WORK TO DO :: Write out the data below exactly as given, without any of its pictures.

DATA EXTRACT ::

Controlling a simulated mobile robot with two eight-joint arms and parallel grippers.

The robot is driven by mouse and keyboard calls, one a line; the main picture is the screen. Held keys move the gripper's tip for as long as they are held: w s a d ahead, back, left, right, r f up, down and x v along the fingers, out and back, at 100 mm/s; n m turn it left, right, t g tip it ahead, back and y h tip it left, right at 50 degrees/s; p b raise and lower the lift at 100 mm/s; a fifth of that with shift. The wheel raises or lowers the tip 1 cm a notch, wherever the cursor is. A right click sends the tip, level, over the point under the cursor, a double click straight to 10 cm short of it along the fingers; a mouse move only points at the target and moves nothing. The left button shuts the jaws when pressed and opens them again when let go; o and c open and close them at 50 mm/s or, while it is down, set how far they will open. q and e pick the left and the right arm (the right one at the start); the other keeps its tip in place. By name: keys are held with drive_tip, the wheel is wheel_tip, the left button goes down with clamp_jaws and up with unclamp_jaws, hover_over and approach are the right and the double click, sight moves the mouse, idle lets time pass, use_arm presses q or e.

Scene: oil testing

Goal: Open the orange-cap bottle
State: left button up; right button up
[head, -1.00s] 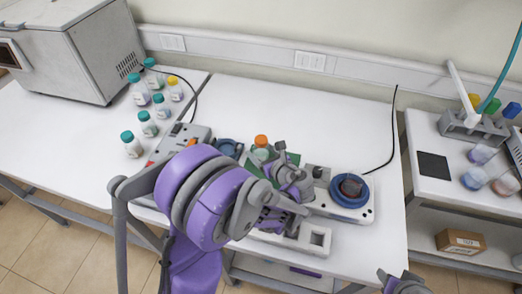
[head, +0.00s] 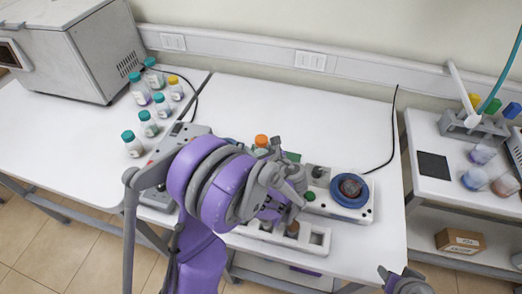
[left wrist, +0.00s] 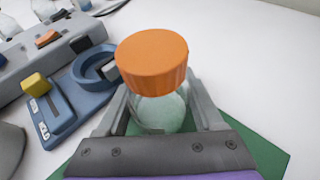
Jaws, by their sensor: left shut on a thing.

ANSWER ::
Controlling a simulated mobile robot with two eight-joint arms and parallel grippers.

The robot is driven by mouse and keyboard calls, one a line; the main picture is the screen. Held keys move the gripper's tip for as long as they are held: w s a d ahead, back, left, right, r f up, down and x v along the fingers, out and back, at 100 mm/s; n m turn it left, right, t g tip it ahead, back and y h tip it left, right at 50 degrees/s; p b raise and lower the lift at 100 mm/s; a fifth of that with shift. The wheel raises or lowers the tip 1 cm a notch, wherever the cursor is. A right click sends the tip, level, over the point under the cursor, a double click straight to 10 cm short of it along the fingers; a mouse move only points at the target and moves nothing. The left button shuts the jaws when pressed and opens them again when let go; o and c open and close them at 50 mm/s or, while it is down, set how far they will open. q and e pick the left and the right arm (the right one at the start); the other keeps its tip in place. By name: keys are held with drive_tip, the wheel is wheel_tip, the left button goes down with clamp_jaws and up with unclamp_jaws, hover_over and approach are the right and the double click, sight moves the mouse, idle lets time pass, use_arm presses q or e.

Scene: oil testing

Goal: Open the orange-cap bottle
State: left button up; right button up
[head, -1.00s] 
[head, +0.00s] 
[left wrist, +0.00s] 
Jaws, by their sensor: left shut on a thing.

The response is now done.